● **RECORDED INFORMATION**
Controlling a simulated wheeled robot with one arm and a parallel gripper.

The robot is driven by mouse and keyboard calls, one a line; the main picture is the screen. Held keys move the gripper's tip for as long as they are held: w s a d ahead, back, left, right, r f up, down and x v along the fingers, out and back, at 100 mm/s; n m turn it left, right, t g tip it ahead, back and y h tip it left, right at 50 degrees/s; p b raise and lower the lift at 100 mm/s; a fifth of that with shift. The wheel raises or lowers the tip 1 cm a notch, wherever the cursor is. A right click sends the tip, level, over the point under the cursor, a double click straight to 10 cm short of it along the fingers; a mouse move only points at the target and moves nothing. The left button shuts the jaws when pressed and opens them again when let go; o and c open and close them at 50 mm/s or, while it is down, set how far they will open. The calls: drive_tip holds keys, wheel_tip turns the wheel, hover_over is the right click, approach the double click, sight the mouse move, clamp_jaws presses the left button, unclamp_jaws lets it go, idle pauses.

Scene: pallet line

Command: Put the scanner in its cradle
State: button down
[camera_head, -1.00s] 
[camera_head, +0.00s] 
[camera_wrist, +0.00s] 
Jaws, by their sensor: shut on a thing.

● **PROBLEM TO WORK ON**
Repeat precisely the lines of the data starting at the one containing "[camera_head, +0.00s]", last line included.

● **EXERCISE SOLUTION**
[camera_head, +0.00s] 
[camera_wrist, +0.00s] 
Jaws, by their sensor: shut on a thing.

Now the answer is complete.